Germany and the European Commission appeared at odds yesterday over the extent of oversight the European Central Bank should be given as part of efforts to create a European banking union and quell the region's debt crisis.

Our approach ... envisages an ambitious mechanism with a relatively broad coverage

Olli Rehn, the European commissioner for economic and monetary affairs, said the ECB should be allowed to supervise all eurozone banks as well as those in non-eurozone countries that choose to become part of a single supervisory mechanism.

Such broad oversight would be the first step towards creating a banking union and allowing the eurozone to directly recapitalise banks to break the vicious circle between indebted governments and their troubled banking sectors.

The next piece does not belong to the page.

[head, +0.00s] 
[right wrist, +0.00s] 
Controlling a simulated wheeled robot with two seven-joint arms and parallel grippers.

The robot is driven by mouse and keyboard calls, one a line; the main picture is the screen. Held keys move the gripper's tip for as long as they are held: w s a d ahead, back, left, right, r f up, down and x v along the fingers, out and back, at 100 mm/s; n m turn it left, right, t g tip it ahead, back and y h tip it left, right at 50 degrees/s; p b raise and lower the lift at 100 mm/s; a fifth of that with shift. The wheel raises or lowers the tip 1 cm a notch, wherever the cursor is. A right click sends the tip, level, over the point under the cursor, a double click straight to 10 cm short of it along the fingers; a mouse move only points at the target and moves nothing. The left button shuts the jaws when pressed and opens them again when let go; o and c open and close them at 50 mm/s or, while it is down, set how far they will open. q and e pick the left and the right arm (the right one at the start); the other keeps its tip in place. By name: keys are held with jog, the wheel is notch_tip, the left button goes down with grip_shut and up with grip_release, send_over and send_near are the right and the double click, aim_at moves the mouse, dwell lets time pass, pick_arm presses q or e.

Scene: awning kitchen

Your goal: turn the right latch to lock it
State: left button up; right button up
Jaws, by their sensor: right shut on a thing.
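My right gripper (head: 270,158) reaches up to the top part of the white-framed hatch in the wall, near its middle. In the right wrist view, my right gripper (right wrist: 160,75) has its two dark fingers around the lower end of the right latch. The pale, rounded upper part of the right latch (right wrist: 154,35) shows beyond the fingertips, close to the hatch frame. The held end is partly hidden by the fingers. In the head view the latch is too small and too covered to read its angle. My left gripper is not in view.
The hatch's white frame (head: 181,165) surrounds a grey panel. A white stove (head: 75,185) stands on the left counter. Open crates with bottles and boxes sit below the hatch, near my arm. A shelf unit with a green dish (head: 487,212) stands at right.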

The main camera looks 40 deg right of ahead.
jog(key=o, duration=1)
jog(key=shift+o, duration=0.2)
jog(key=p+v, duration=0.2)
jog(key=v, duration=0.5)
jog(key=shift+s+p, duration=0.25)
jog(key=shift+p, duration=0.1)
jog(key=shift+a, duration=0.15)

But German Finance Minister Wolfgang Schaeuble has rejected such an approach, saying the ECB should instead focus on monitoring only the largest, systemically important banks, a move that would leave most German banks outside the net.

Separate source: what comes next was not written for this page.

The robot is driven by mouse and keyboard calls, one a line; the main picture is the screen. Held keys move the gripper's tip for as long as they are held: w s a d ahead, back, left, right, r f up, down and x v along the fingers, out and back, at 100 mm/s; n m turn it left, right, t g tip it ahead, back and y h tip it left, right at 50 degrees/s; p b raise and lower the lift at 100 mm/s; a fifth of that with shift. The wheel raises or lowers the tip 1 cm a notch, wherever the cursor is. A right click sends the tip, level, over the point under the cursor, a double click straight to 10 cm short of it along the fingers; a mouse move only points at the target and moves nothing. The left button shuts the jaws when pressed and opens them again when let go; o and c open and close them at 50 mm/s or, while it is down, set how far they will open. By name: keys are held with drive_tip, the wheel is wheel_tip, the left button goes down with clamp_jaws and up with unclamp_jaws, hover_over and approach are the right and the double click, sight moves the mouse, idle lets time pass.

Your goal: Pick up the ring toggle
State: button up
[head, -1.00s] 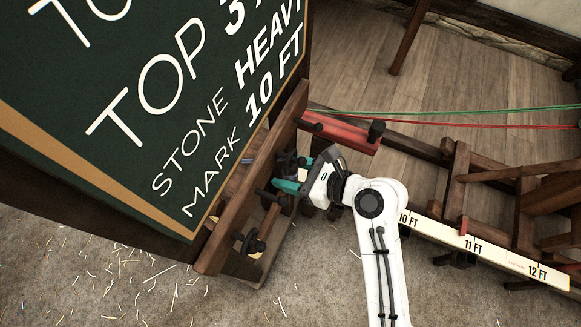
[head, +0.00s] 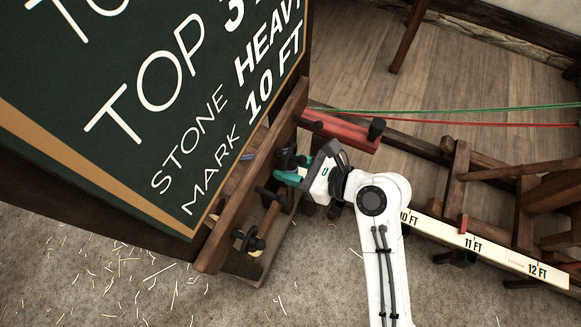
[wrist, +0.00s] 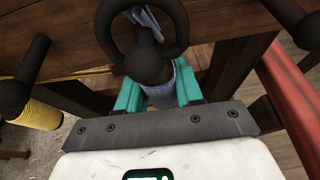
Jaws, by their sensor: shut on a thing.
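The ring toggle (wrist: 148,62) is a black ring on a dark stem, with a pale blue-grey wrapped part below it. In the wrist view it stands at top centre, in front of the wooden rack. My gripper (wrist: 158,92) has its teal fingers on either side of the wrapped part and is shut on it. In the head view my gripper (head: 287,173) is at the rack beside the board, with a dark part of the toggle showing just above the fingers. Whether the toggle still touches the rack cannot be told.
A black knob with yellow cord (wrist: 38,115) stands close on the left, and another dark peg (wrist: 295,25) on the right. The dark green board (head: 150,110) rises left of my gripper. A red bar (head: 340,131) lies close behind. Bare floor (head: 320,270) is in front.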

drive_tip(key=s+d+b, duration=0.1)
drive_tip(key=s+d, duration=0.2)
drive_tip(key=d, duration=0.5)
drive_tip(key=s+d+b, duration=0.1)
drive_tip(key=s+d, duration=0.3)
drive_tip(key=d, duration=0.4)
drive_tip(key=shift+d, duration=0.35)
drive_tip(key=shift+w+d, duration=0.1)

“Our approach ... envisages an ambitious mechanism with a relatively broad coverage, which will oversee all banks in the euro area, with the ECB at the heart of the system,” Rehn said in a speech to a European Parliament committee yesterday.

The European Commission will set out formal proposals for banking union on September 12, when Commission President José Manuel Barroso makes his annual state of the union address. The drafting of the proposals has led to a battle of wills between national capitals and policymakers in Brussels.

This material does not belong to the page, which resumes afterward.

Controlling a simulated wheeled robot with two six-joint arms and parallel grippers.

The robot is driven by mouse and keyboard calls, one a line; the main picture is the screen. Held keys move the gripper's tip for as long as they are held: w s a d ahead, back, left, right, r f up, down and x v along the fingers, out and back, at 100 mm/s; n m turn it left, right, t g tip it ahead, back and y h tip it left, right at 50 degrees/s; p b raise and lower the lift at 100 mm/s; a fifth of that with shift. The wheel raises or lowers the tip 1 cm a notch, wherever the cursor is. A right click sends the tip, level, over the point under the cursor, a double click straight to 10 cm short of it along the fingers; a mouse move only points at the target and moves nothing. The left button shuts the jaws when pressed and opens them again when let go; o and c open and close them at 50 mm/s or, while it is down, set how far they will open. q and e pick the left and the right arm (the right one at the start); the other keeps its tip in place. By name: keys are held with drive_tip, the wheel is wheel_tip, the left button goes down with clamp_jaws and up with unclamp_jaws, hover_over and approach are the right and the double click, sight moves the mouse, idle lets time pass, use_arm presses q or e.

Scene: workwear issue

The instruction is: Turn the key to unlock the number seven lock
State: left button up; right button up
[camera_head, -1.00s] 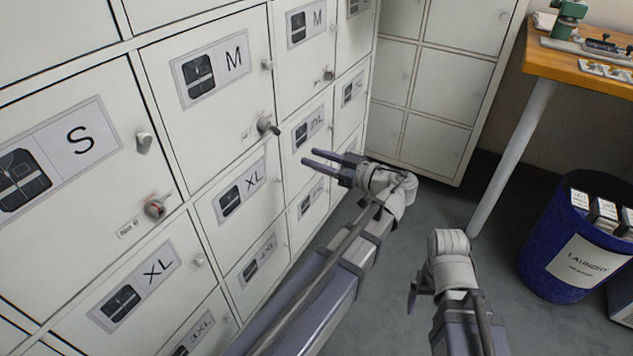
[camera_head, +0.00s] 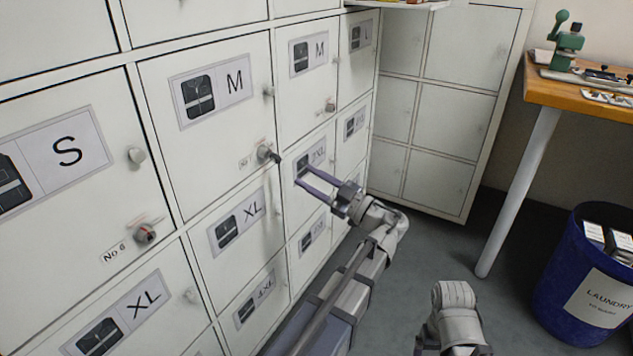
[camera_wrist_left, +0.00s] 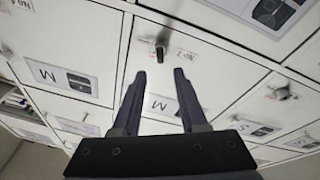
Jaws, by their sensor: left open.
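The lock with a dark key (camera_head: 266,154) sits at the lower right of the large M locker door (camera_head: 203,120). A small label beside it is too blurred to read surely in the head view. In the left wrist view the dark key (camera_wrist_left: 160,51) stands out from its lock, just beyond the fingertips and between their lines. My left gripper (camera_head: 301,172) is open and empty, its fingers pointing at the lockers, a little right of and below the key and apart from it. My right gripper is mostly cut off at the bottom edge of the head view.
Another lock (camera_head: 145,233), labelled No 6, is on the S door at left. Several small knobs stand out from the doors. A wooden bench (camera_head: 590,100) and a blue laundry bin (camera_head: 560,270) stand at right. The grey floor between is clear.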

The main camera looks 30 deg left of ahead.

If the ECB were to oversee all eurozone banks, it would give it responsibility for several thousand institutions, even if 95 per cent of eurozone banking assets are held by only around 200 banks.

Schaeuble has said he believes a narrow field of responsibility will give the ECB more opportunity to focus its efforts and get to grips with breaking the banking-sovereign links, succeeding where previous authorities have failed.

“The ECB has itself said it does not have the potential to supervise the EU’s 6,000 banks in the foreseeable future,” Schaeuble told German radio yesterday, saying a distinction should be drawn between small banks and major ones.

“With the bigger, systemically relevant banks ... there is a chance that direct supervision by the ECB could be realised in a foreseeable period of time,” he said.